POE Redux

Or we wouldn’t have free will. You’re right, it should be least suffering within the boundaries of whatever is deemed more important than suffering (or perhaps that level of suffering).

No, it is just that as RT said in his last post, an omniscient god already knows every thing and has reacted in advance. There is no need to react when it already accounted for every possible circumstance and its reaction is built in on the creation of the universe. Every thought it had to have is already had, everything it needed to perceive it already foretold.

If the universe is Tic-Tac-Toe, god’s mind is the whole tree of possible games, and creation the final board with best possible outcome. Alas, you know how it goes with tic-tac-toe and rational computers…

Again, you don’t explain how two beings can want and not suffer for wanting mutually exclusive outcomes.

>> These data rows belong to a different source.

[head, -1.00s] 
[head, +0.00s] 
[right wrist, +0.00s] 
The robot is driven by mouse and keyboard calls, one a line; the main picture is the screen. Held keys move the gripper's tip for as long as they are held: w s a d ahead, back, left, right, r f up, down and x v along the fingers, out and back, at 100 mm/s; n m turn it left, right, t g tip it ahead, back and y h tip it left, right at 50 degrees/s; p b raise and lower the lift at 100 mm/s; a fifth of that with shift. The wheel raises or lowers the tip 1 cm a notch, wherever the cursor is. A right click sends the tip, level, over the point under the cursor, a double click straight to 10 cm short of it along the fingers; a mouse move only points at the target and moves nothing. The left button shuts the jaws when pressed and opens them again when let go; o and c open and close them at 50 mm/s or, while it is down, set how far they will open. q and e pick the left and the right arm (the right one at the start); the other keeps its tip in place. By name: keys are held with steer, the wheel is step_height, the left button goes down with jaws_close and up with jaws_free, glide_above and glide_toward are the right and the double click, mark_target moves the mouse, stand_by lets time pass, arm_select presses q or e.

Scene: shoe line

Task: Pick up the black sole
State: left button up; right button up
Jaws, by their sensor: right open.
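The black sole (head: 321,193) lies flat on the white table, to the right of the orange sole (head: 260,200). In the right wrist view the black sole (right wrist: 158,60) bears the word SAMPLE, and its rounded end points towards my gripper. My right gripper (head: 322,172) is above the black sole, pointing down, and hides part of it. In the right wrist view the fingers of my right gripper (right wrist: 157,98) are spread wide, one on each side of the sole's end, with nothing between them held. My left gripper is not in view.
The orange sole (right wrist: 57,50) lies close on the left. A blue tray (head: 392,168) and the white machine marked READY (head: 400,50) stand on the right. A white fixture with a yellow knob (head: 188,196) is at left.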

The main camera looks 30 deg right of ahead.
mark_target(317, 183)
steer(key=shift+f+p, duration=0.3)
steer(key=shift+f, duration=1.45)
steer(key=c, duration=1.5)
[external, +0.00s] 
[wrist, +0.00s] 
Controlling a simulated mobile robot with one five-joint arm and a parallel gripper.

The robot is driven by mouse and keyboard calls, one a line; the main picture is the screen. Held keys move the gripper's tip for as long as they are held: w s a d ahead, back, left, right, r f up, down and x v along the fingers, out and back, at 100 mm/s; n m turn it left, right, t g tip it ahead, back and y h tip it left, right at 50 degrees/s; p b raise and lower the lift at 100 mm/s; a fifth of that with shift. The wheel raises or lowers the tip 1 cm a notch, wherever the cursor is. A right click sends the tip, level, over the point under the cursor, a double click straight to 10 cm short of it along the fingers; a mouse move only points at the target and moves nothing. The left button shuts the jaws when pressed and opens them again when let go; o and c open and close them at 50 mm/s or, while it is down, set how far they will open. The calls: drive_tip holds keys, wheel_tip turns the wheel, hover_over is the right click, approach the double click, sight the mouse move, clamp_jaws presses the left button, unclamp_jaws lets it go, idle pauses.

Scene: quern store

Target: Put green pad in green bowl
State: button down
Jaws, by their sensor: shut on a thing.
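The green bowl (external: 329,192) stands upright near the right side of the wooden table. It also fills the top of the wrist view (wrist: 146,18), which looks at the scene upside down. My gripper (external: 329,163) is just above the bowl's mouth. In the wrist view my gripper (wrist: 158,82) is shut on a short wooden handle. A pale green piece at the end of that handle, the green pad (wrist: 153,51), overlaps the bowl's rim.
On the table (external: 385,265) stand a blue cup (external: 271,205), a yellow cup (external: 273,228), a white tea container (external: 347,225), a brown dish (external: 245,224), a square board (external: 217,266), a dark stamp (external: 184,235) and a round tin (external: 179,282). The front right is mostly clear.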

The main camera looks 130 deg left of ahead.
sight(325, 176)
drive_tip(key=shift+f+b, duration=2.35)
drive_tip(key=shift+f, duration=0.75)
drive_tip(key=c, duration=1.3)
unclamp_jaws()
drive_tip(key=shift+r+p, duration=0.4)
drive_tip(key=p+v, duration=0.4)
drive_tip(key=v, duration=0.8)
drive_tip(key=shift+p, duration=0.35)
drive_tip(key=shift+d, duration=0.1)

They are either limited in what they can want and therefore as good as mindless or you are just settling for suffering but unaware of their suffering, which is probably a worse case of mindlessness. Or unable to want the same things, which would be thoroughly isolated.

RT, is it clearly not the case that we are living in the universe with he least possible suffering? How do we know that this is not the best case scenario. That all other possibilities eiher have more suffering or that they are impossibilities?

Before saying something as simple as “bumping into walls could hurt less and we know this because we have invented painkillers that make it hurt less and that could have been built in”, remember that this is a whole mess of strings and pulleys and you cannot change one while everything else stays the same.

Maybe a uinverse where we suffer less physical pain required universal constants that didn’t add up to evolution at all. Or maybe it resulted in duller beings with no motivation to get off the trees and became extint.

Scary as this might sound, this might well be as good as it gets.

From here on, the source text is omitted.